» **TASK REQUIREMENTS**
Reproduce the material in full, exactly as written.

----

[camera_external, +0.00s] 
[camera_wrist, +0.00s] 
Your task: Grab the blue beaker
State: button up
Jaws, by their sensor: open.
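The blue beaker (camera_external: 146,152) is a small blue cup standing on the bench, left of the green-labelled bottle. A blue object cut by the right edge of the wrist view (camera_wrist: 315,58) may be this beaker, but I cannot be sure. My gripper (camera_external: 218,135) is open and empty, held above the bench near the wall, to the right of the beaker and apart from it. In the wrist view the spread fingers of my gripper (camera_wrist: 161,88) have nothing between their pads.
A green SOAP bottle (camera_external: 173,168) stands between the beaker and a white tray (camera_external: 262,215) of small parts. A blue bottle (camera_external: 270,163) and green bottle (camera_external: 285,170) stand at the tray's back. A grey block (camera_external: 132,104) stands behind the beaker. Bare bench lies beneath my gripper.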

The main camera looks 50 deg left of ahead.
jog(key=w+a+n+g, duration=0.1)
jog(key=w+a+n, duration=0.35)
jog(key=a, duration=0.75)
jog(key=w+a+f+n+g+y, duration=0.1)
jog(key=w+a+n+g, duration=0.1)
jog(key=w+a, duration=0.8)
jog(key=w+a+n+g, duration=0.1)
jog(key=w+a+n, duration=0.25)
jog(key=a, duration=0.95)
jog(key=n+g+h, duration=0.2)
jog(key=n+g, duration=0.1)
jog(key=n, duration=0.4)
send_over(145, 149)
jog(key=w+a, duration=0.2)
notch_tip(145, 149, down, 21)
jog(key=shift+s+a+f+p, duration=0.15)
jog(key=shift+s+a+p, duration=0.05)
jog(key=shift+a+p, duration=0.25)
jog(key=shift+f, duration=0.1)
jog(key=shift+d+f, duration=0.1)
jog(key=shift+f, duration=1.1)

----

» **RESPONSE**
[camera_external, +0.00s] 
[camera_wrist, +0.00s] 
Your task: Grab the blue beaker
State: button up
Jaws, by their sensor: open.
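The blue beaker (camera_external: 146,152) is a small blue cup standing on the bench, left of the green-labelled bottle. A blue object cut by the right edge of the wrist view (camera_wrist: 315,58) may be this beaker, but I cannot be sure. My gripper (camera_external: 218,135) is open and empty, held above the bench near the wall, to the right of the beaker and apart from it. In the wrist view the spread fingers of my gripper (camera_wrist: 161,88) have nothing between their pads.
A green SOAP bottle (camera_external: 173,168) stands between the beaker and a white tray (camera_external: 262,215) of small parts. A blue bottle (camera_external: 270,163) and green bottle (camera_external: 285,170) stand at the tray's back. A grey block (camera_external: 132,104) stands behind the beaker. Bare bench lies beneath my gripper.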

The main camera looks 50 deg left of ahead.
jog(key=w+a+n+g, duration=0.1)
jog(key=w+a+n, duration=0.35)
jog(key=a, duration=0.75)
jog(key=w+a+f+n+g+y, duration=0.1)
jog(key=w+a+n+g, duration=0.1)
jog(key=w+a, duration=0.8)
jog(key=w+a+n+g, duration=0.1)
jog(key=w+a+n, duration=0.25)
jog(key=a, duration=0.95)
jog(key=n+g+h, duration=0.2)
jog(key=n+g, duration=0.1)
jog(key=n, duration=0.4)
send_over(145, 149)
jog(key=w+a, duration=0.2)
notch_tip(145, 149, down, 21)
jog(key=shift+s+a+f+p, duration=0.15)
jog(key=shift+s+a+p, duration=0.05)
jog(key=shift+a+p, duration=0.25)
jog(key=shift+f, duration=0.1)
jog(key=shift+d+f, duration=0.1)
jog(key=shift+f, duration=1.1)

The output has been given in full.